Given exercise: Figure out how many lines of the material below contain the word "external". Answer with the number only.

Robot episode data
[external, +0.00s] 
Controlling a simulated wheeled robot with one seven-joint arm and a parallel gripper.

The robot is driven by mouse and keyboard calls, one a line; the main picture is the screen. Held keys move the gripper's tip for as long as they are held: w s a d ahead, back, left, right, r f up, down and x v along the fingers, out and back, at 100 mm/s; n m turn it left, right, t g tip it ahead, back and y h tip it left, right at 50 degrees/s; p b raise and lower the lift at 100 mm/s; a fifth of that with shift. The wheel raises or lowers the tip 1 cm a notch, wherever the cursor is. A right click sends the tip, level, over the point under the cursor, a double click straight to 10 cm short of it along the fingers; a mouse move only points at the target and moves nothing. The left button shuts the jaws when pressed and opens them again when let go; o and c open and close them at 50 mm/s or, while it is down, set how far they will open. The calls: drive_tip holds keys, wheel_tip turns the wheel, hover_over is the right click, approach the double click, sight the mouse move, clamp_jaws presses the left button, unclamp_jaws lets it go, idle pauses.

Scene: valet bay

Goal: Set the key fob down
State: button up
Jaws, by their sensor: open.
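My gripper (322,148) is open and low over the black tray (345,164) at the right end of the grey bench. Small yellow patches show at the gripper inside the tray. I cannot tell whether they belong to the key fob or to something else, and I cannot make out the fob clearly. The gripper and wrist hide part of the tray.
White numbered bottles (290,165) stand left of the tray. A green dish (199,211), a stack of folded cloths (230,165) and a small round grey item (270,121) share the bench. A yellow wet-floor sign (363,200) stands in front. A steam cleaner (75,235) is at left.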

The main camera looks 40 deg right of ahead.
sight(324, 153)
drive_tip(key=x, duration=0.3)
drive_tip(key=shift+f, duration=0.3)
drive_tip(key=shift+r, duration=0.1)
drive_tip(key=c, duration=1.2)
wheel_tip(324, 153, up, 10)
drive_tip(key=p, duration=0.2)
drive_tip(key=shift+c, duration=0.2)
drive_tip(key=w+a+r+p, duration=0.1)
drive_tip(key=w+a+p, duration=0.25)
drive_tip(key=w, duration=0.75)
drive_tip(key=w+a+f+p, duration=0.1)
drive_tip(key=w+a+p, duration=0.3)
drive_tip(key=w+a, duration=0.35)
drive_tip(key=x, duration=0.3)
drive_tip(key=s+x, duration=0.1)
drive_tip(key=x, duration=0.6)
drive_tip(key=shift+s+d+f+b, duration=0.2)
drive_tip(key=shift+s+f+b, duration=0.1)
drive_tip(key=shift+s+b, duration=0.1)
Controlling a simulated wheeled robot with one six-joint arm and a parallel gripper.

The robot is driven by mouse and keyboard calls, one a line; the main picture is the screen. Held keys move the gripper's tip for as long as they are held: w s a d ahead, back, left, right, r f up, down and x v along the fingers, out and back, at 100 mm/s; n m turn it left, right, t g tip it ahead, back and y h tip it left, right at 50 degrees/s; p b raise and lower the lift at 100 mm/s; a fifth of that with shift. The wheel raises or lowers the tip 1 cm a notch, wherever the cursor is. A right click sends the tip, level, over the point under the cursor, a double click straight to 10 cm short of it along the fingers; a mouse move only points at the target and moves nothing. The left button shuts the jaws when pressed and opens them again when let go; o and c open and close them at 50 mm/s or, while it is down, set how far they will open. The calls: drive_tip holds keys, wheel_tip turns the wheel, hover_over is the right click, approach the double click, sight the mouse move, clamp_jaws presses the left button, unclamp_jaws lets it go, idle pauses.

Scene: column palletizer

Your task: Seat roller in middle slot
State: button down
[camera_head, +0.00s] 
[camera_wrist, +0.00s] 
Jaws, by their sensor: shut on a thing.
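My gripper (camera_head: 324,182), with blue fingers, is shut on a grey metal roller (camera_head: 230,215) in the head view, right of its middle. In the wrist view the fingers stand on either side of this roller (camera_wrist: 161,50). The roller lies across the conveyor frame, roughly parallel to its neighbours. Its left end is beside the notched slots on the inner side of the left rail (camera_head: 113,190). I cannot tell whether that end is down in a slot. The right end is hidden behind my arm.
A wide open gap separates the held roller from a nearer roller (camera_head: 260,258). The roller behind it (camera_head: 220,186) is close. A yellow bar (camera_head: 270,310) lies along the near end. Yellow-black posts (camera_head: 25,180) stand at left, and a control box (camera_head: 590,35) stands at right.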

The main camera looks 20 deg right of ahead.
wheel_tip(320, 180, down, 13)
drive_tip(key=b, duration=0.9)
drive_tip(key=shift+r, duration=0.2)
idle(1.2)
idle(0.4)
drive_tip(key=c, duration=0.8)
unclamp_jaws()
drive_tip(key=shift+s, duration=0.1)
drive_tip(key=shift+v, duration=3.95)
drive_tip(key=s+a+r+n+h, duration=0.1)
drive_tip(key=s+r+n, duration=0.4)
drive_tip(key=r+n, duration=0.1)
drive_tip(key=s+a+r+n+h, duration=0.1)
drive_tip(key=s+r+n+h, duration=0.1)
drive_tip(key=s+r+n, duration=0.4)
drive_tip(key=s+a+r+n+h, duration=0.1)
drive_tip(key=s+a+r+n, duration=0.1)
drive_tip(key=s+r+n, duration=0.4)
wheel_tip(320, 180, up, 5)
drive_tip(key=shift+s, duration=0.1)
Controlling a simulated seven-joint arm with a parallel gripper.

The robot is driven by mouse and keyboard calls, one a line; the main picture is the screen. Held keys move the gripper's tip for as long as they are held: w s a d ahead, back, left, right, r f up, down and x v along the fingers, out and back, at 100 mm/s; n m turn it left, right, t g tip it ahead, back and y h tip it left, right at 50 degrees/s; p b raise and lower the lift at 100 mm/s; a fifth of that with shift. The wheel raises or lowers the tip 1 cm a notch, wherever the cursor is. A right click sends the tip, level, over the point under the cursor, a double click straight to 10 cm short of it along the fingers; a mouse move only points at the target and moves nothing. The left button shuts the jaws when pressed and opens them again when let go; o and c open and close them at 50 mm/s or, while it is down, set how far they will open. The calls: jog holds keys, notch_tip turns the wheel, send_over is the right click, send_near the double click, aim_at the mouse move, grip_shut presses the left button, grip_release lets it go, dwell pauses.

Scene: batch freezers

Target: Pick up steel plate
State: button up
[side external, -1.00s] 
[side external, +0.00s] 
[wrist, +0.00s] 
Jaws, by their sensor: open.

Task answer: 3